The truth of the case is, that if the Scripture plainly taught the opposite doctrines to those that are so much stumbled at, viz. the Arminian doctrine of free Will, and others depending thereon, it would be the greatest of all difficulties that attend the Scriptures, incomparably greater than its containing any, even the most mysterious, of those doctrines of the first reformers, which our late freethinkers have so superciliously exploded. Indeed, it is a glorious argument of the divinity of the Holy Scriptures, that they teach such doctrines, which in one age and another, through the blindness of men’s minds, and strong prejudices of their hearts, are rejected, as most absurd and unreasonable, by the wise and great men of the world; which yet, when they are most carefully and strictly examined, appear to be exactly agreeable to the most demonstrable, certain, and natural dictates of reason. By such things it appears, that “the foolishness of God is wiser than men. (1 Cor. i. 19, 20.) “For it is written, I will destroy the wisdom of the wise; I will bring to nothing the understanding of the prudent.
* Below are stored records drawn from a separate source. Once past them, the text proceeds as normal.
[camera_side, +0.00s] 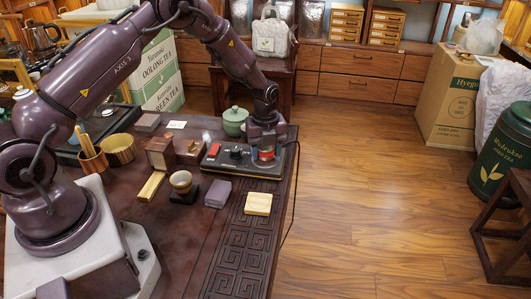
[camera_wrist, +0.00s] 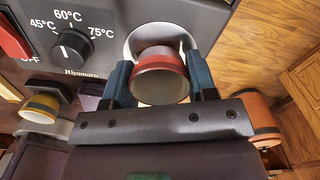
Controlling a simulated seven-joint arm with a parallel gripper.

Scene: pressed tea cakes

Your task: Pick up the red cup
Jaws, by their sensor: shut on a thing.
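The red cup (camera_wrist: 160,75) is between the two blue-grey fingers of my gripper (camera_wrist: 160,84) in the wrist view. The fingers are shut on its sides, and its round rim faces the camera. In the side view the cup (camera_side: 266,154) shows as a small red band in my gripper (camera_side: 266,150), at the right end of the dark warmer (camera_side: 262,170). A pale round plate (camera_wrist: 186,36) of the warmer shows behind the cup in the wrist view. I cannot tell whether the cup touches it.
The warmer has a red switch (camera_side: 214,150) and a knob (camera_wrist: 70,48). A green lidded pot (camera_side: 234,121) stands behind.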

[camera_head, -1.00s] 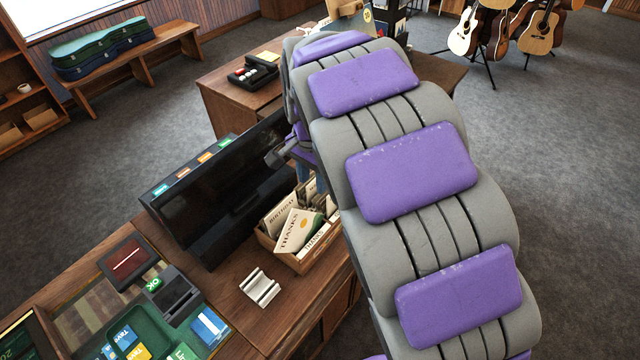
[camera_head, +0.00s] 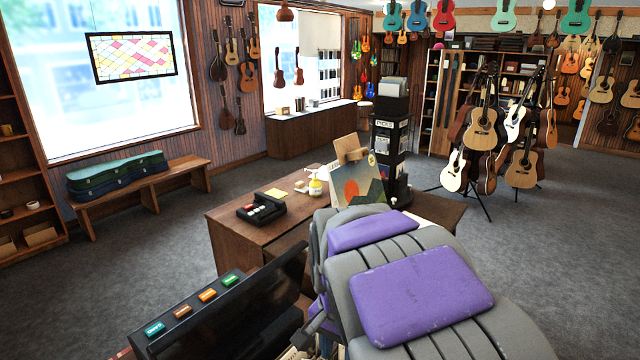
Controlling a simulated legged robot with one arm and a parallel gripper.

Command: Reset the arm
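My grey arm with purple pads rises from the bottom right and reaches forward beside the black monitor. My gripper (camera_head: 318,322) shows only in part, at the arm's far end near the bottom of the view. The arm hides most of it, and I cannot see whether its fingers are apart or together. I see nothing clearly held.
The black monitor (camera_head: 235,318) stands close at the lower left. Beyond it a wooden desk (camera_head: 228,222) bears a black card terminal (camera_head: 262,210) and a pump bottle (camera_head: 315,184). A guitar stand (camera_head: 490,205) is at the right. Grey carpet (camera_head: 565,225) is clear at the right.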

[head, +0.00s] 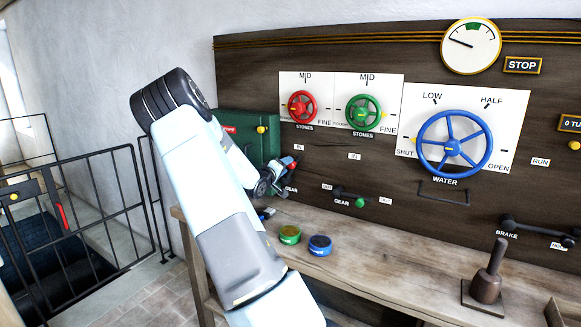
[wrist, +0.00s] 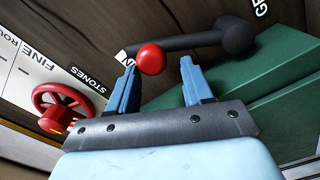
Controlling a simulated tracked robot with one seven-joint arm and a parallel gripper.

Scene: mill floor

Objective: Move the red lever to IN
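The red lever's round red knob (wrist: 151,58) shows in the wrist view, on a black arm (wrist: 190,42) that runs right to a dark hub. My gripper (wrist: 158,67) is open, with its blue fingers on either side of the knob. The knob is nearer the left fingertip; I cannot tell whether they touch. A partly hidden white label is beside that fingertip. In the head view my gripper (head: 283,174) is at the panel, and a little of the red knob (head: 293,166) shows. The IN label (head: 298,147) is above it. My gripper hides most of the lever.
A green-knobbed gear lever (head: 360,202) is to the right. Red (head: 301,106), green (head: 364,111) and blue (head: 454,143) wheels are above. A green box (head: 232,125) is close on the left. Two round tins (head: 290,234) stand on the bench (head: 400,265).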

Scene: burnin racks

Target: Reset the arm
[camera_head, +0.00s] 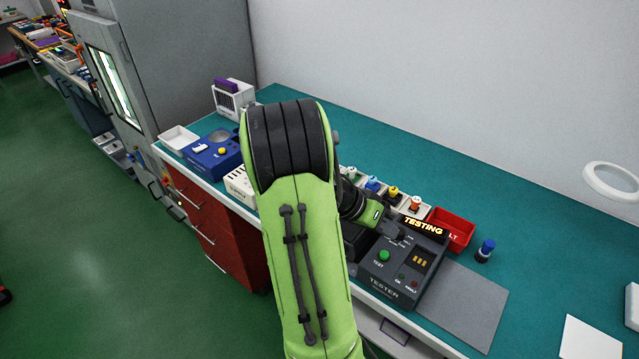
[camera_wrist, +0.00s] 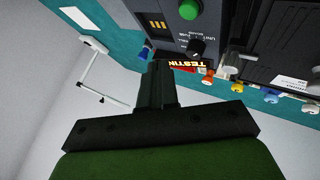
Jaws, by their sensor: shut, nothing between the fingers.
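My gripper (camera_head: 393,230) is at the end of my bent green arm, at the rear left of the dark tester (camera_head: 380,279). In the wrist view, my gripper's dark fingers (camera_wrist: 157,72) are together with nothing between them. The tester's lit "TESTING" sign (camera_head: 423,226) shows beside the fingers and also shows in the wrist view (camera_wrist: 190,66). A green button (camera_head: 384,256) is on the tester's face. I cannot tell whether the fingers touch the tester. My arm hides part of the bench and the tester's left side.
Coloured-top parts (camera_head: 393,192) stand in light bins behind the tester, beside a red bin (camera_head: 456,232). A blue-topped part (camera_head: 486,249) stands right of it. A grey mat (camera_head: 464,303) lies bare. A blue device (camera_head: 211,155) and grey cabinet (camera_head: 190,60) are left.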

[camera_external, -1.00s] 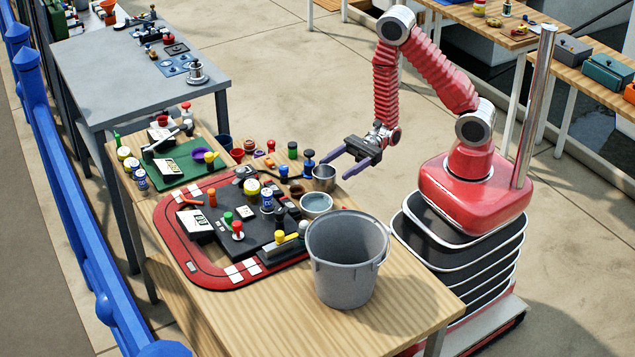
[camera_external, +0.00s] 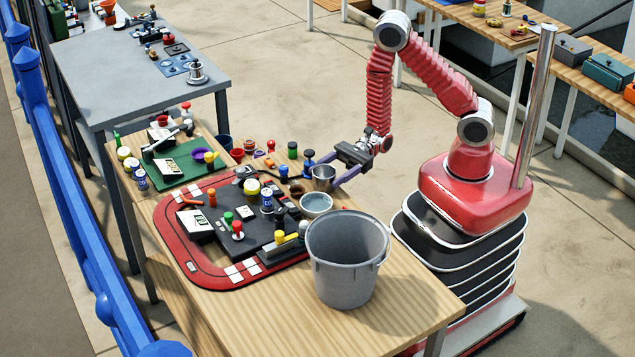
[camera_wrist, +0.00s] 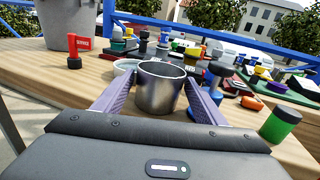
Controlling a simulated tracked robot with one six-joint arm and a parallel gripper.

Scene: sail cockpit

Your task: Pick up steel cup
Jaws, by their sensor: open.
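The steel cup (camera_external: 323,178) stands upright at the far right edge of the wooden table (camera_external: 228,307). In the wrist view the shiny cup (camera_wrist: 158,90) sits between the two purple fingers of my gripper (camera_wrist: 155,95), with one finger on each side. My gripper (camera_external: 328,172) also shows in the external view, its fingers reaching around the cup at its height. The fingers are apart; whether either touches the cup cannot be told.
A large grey bucket (camera_external: 345,275) stands near the front of the table, and a pale bowl (camera_external: 316,203) sits beside the cup. A red-edged track board (camera_external: 188,262) with several items lies left.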

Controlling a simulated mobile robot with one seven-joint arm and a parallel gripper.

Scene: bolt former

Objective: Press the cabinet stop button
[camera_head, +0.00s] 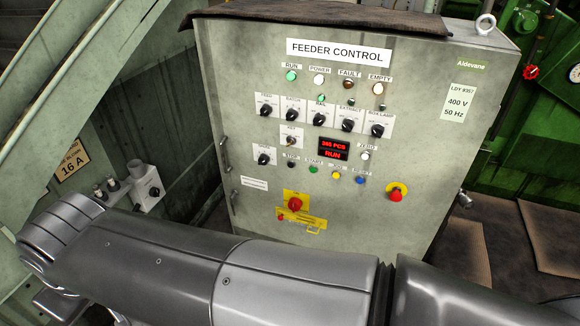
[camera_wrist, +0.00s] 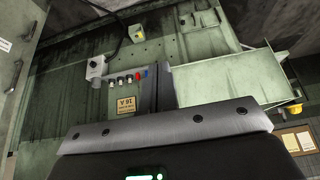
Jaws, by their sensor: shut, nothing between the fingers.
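The feeder control cabinet (camera_head: 375,85) stands upright in the middle of the head view. Its small dark button (camera_head: 291,165) under the STOP label sits at the left of the lower button row, beside a green START button (camera_head: 313,169). My gripper (camera_wrist: 165,66) is shut and empty in the wrist view, in front of a green machine wall. The wrist view does not show the STOP button. In the head view my arm crosses the foreground below the panel, and my fingertips cannot be made out.
The panel also has a red mushroom button (camera_head: 396,194) on yellow, a red rotary switch (camera_head: 295,203), and yellow and blue buttons. A grey switch box (camera_head: 147,187) is at left.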

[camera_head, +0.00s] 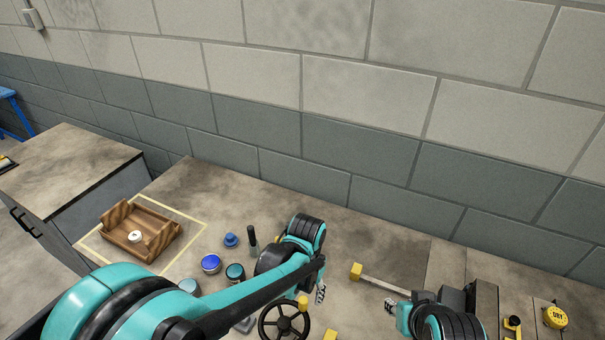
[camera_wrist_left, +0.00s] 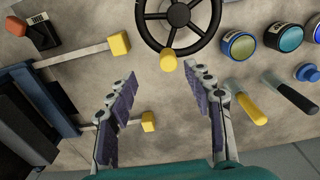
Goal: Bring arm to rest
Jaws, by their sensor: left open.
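My left arm comes in from the left in the head view and reaches over the bench. A finger of my left gripper (camera_head: 320,293) shows there above the bench; the rest is largely hidden by the arm. In the left wrist view my left gripper (camera_wrist_left: 165,74) is open, with its two fingers wide apart and nothing between them. Its fingers point towards a black handwheel (camera_wrist_left: 180,22) with a yellow knob, also in the head view (camera_head: 284,322). A teal and black part of my right arm (camera_head: 445,322) shows at the lower right. I cannot tell its jaw state.
A wooden tray (camera_head: 165,248) with a white round piece stands at the left. A yellow round item (camera_head: 555,317) is at far right. A wall closes the back.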

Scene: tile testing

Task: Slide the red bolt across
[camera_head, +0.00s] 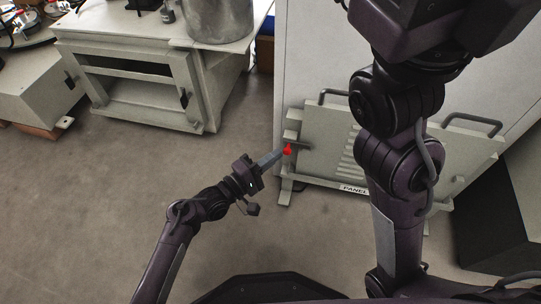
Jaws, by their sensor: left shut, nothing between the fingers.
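The red bolt (288,149) is a small red piece at the left edge of a pale grey-green panel (322,128) with louvre slots and a "PANEL" label. My left gripper (279,153) comes in from the lower left. Its fingers are shut and empty, and their tips are right beside the red bolt; I cannot tell whether they touch it. Part of the bolt may be hidden by the fingertips. My right arm (395,190) rises across the right side and covers the middle of the panel. Its gripper is out of the picture.
The panel stands against a large pale cabinet (305,60) and has a top handle (334,92) and a right handle (475,122). A bench (135,50) with a metal pot (218,18) stands at the back left. A dark box (500,210) is at the right. The floor (100,190) at left is clear.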

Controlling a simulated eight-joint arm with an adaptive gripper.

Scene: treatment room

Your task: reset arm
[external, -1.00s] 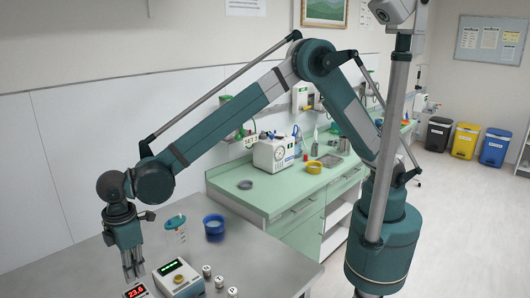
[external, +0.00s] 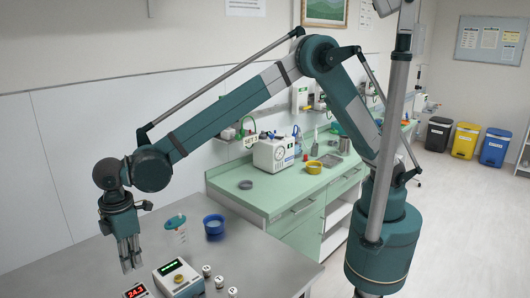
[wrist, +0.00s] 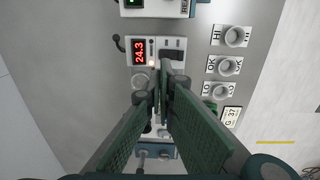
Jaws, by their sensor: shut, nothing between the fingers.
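My gripper (external: 130,266) hangs pointing down above the left end of the grey metal table (external: 262,268). It also shows in the wrist view (wrist: 160,92), with its green ridged fingers together and nothing held between them. Below it is a device with a red display (external: 135,291) reading 24.3. In the wrist view this device (wrist: 139,52) lies just beyond the fingertips, and the fingers hide part of what is under them.
A white device with a green display (external: 180,280) stands right of my gripper. Several small white-topped cylinders (external: 219,282) stand beside it. A teal-capped bottle (external: 176,230) and a blue cup (external: 214,228) stand behind. The table's right part is clear.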

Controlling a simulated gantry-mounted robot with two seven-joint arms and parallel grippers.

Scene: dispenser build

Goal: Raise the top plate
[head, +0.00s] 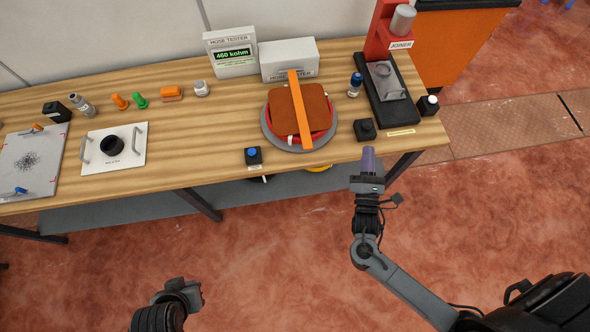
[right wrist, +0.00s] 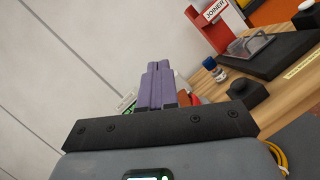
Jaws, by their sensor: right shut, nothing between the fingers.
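A white plate (head: 130,155) with a grey handle at each side and a black round part in its middle lies flat on the left half of the bench; its small label is too small to read. It is the likeliest top plate, though I cannot be sure. My right gripper (head: 368,160), with purple fingers, is shut and empty, just off the bench's front edge and far right of the plate. Its fingers also show in the right wrist view (right wrist: 157,85). My left gripper (head: 188,292) is low in the head view, away from the bench; its fingers are unclear.
A grey plate (head: 38,160) with blue and orange clamps lies at far left. A red dish (head: 268,123) holds a brown block with an orange bar across it. A red joiner (head: 388,40) stands at right. A blue-topped black button box (head: 253,156) sits at the front edge.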

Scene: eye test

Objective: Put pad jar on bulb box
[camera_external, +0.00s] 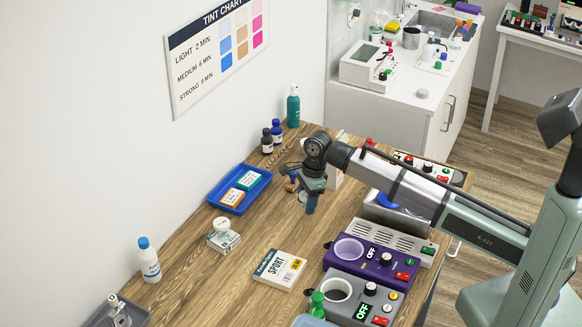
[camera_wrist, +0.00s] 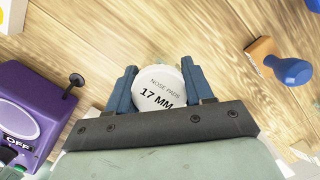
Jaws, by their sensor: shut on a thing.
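The pad jar, a round white jar marked NOSE PADS 17 MM (camera_wrist: 160,92), sits between the two blue fingers of my gripper (camera_wrist: 161,84) in the wrist view. The fingers are shut on its sides. In the external view my gripper (camera_external: 309,207) points down above the table, and the jar is mostly hidden by the fingers. A small white box with green print (camera_external: 224,242) stands on the table to the left of my gripper, with a white round thing (camera_external: 222,225) on it. I cannot read its label, so I cannot tell if it is the bulb box.
A blue tray (camera_external: 212,201) with small packets lies left of my gripper. A blue-knobbed stamp (camera_wrist: 292,70) is close by. A purple device (camera_external: 349,275) stands to the right.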

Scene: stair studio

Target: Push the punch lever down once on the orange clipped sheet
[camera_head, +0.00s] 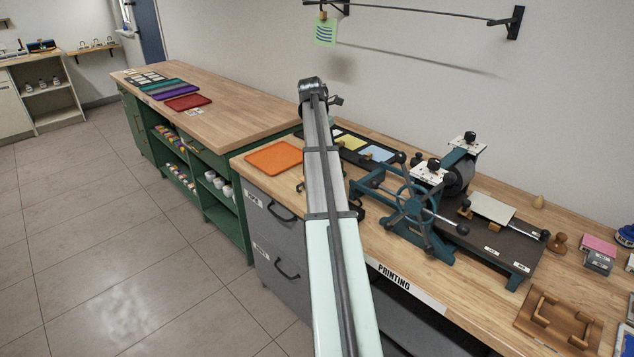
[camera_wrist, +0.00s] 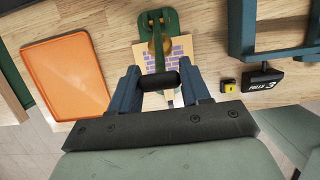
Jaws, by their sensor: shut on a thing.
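In the wrist view, my gripper (camera_wrist: 158,80) has its two blue fingers on either side of a black cylindrical grip, and it is shut on it. The grip is at the near end of the green punch lever (camera_wrist: 160,62), which runs back to a green mount. A brass-coloured part (camera_wrist: 154,47) shows beside the lever. Under the lever lies a pale orange sheet (camera_wrist: 178,63) with a purple brick pattern. My fingers and the lever hide part of the sheet, and I cannot see its clip. In the head view, my arm hides the punch and the gripper.
An orange tray (camera_wrist: 62,78) lies left of the punch. A yellow block (camera_wrist: 229,85) and a black "PULLS 3" counter (camera_wrist: 263,80) stand to the right. A blue press frame (camera_head: 412,205) stands right of my arm. The bench edge is close in front.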

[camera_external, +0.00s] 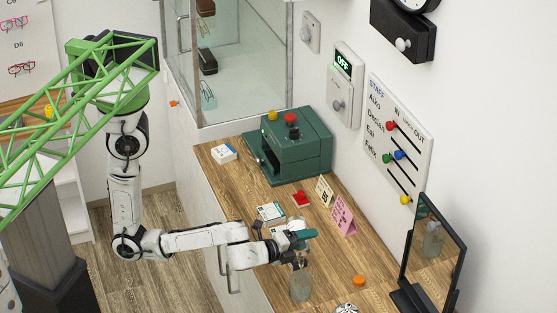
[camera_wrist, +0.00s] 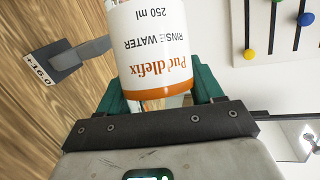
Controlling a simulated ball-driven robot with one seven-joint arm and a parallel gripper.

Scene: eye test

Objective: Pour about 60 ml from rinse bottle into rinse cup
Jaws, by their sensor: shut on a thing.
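The rinse bottle (camera_wrist: 152,45) fills the upper middle of the wrist view. It has a white label reading "Puddlefix RINSE WATER 250 ml", upside down in the picture, and an orange band. The green jaws of my gripper (camera_wrist: 160,95) are shut around its banded end. In the external view my gripper (camera_external: 300,240) is over the wooden counter, and the bottle is hard to make out there. A translucent vessel (camera_external: 300,286), perhaps the rinse cup, shows just below my gripper. I cannot tell the bottle's exact tilt, or whether liquid is flowing.
An orange cap-like piece (camera_external: 359,281) lies right of the vessel. A mirror (camera_external: 432,250) stands at the right. A pink card (camera_external: 343,217), a red piece (camera_external: 301,198) and a green machine (camera_external: 290,147) are farther back. A grey piece tagged "+16.0" (camera_wrist: 80,53) is beside the bottle.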

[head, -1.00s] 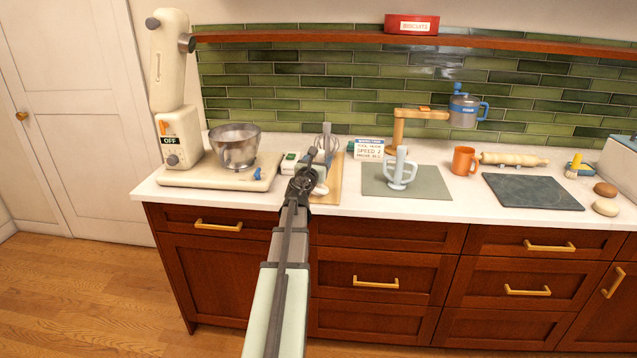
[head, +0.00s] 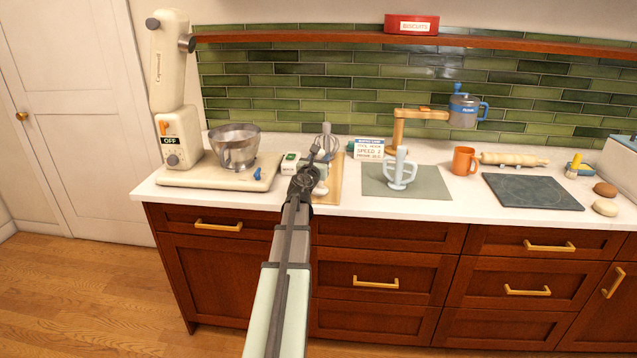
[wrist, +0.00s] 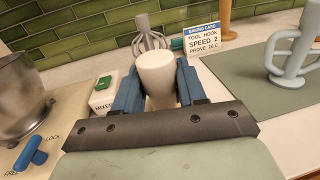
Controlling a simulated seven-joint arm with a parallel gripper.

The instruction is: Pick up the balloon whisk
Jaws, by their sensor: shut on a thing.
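I cannot tell whether the whisk's foot touches the board.
A stand mixer (head: 182,140) with a steel bowl (head: 236,150) is on the left. A green-and-white box (head: 290,163) is close on the left. A card (head: 369,149) stands behind. A pale blue tool (head: 400,172) stands on a grey-green mat (head: 432,184) to the right.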

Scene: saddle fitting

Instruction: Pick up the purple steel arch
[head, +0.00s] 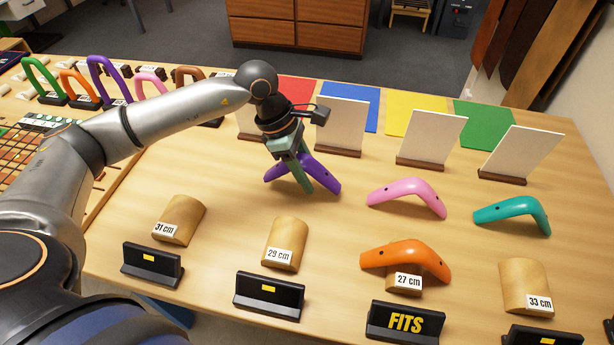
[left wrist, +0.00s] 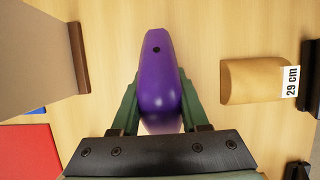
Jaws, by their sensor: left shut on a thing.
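The purple steel arch (head: 322,178) is in the middle of the table in the head view, and my left gripper (head: 296,172) is over its middle. In the left wrist view the purple arch (left wrist: 158,75) lies between the two green fingers of my left gripper (left wrist: 158,110), which are shut on it. One arm of the arch shows with a dark hole near its end. I cannot tell whether the arch touches the table. My right gripper is not in view.
An orange arch (head: 407,255) sits on the 27 cm block, whose sign reads FITS. A pink arch (head: 408,191) and a teal arch (head: 512,208) lie to the right. Wooden blocks marked 31 cm (head: 182,215), 29 cm (head: 287,240) and 33 cm (head: 526,280) stand in front. White panels (head: 431,137) stand behind.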

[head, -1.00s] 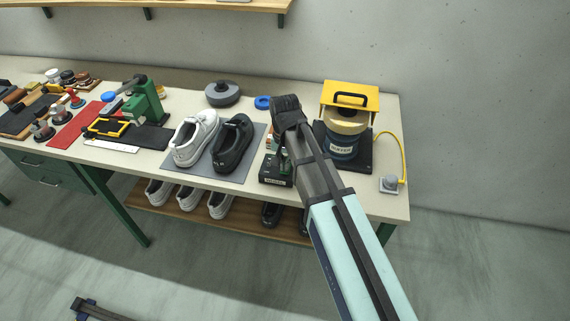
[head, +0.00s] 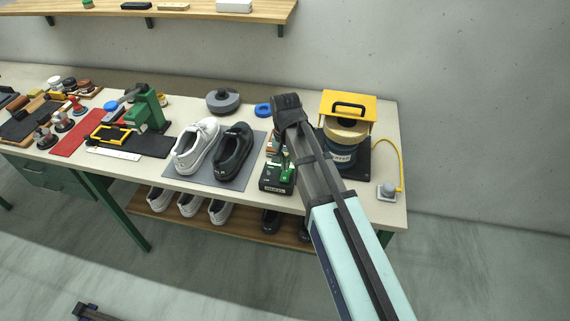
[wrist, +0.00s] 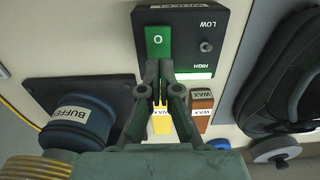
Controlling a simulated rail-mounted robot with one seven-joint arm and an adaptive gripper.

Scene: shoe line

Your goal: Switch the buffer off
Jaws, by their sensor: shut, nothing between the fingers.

Where is the wise? where is the scribe? where is the disputer of this world? hath not God made foolish the wisdom of this world?” And as it was in time past, so probably it will be in time to come, as it is also written, ( ver. 27-29.) “But God hath chosen the foolish things of the world, to confound the wise; and God hath chosen the weak things of the world to confound the things that are mighty; and base things of the world, and things which are despised, hath God chosen, yea, and things which are not, to bring to nought things that are: that no flesh should glory in his presence.” Amen.